··· Data lines

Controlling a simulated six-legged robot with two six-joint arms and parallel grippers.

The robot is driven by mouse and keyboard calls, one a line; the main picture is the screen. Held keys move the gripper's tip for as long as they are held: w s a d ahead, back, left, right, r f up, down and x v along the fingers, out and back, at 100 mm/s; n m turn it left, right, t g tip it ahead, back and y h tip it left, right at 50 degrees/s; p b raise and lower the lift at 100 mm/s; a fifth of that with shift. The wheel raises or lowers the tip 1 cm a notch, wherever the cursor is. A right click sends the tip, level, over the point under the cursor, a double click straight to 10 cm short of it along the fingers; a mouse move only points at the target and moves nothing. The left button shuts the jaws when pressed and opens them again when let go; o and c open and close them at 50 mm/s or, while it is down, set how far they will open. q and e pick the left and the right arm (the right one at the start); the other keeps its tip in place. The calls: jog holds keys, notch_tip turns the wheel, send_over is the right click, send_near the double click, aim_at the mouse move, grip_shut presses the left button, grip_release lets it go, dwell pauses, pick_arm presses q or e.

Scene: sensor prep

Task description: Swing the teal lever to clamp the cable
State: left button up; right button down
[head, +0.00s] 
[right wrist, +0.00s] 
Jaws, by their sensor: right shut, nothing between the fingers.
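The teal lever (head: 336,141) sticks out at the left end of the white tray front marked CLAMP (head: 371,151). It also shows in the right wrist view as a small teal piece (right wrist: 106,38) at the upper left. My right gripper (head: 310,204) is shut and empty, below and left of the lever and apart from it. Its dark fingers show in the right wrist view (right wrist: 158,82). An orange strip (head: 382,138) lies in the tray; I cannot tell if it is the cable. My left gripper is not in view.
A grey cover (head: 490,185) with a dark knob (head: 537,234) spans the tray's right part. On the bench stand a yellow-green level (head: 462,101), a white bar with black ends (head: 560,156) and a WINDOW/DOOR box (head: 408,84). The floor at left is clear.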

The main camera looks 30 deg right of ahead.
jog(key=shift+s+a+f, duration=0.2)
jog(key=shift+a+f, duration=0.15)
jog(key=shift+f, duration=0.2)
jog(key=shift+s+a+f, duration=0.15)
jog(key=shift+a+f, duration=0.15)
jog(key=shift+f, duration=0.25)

······

Stated goal> From the data above, extract every line in its exact form.

Response>
Controlling a simulated six-legged robot with two six-joint arms and parallel grippers.

The robot is driven by mouse and keyboard calls, one a line; the main picture is the screen. Held keys move the gripper's tip for as long as they are held: w s a d ahead, back, left, right, r f up, down and x v along the fingers, out and back, at 100 mm/s; n m turn it left, right, t g tip it ahead, back and y h tip it left, right at 50 degrees/s; p b raise and lower the lift at 100 mm/s; a fifth of that with shift. The wheel raises or lowers the tip 1 cm a notch, wherever the cursor is. A right click sends the tip, level, over the point under the cursor, a double click straight to 10 cm short of it along the fingers; a mouse move only points at the target and moves nothing. The left button shuts the jaws when pressed and opens them again when let go; o and c open and close them at 50 mm/s or, while it is down, set how far they will open. q and e pick the left and the right arm (the right one at the start); the other keeps its tip in place. The calls: jog holds keys, notch_tip turns the wheel, send_over is the right click, send_near the double click, aim_at the mouse move, grip_shut presses the left button, grip_release lets it go, dwell pauses, pick_arm presses q or e.

Scene: sensor prep

Task description: Swing the teal lever to clamp the cable
State: left button up; right button down
[head, +0.00s] 
[right wrist, +0.00s] 
Jaws, by their sensor: right shut, nothing between the fingers.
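The teal lever (head: 336,141) sticks out at the left end of the white tray front marked CLAMP (head: 371,151). It also shows in the right wrist view as a small teal piece (right wrist: 106,38) at the upper left. My right gripper (head: 310,204) is shut and empty, below and left of the lever and apart from it. Its dark fingers show in the right wrist view (right wrist: 158,82). An orange strip (head: 382,138) lies in the tray; I cannot tell if it is the cable. My left gripper is not in view.
A grey cover (head: 490,185) with a dark knob (head: 537,234) spans the tray's right part. On the bench stand a yellow-green level (head: 462,101), a white bar with black ends (head: 560,156) and a WINDOW/DOOR box (head: 408,84). The floor at left is clear.

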The main camera looks 30 deg right of ahead.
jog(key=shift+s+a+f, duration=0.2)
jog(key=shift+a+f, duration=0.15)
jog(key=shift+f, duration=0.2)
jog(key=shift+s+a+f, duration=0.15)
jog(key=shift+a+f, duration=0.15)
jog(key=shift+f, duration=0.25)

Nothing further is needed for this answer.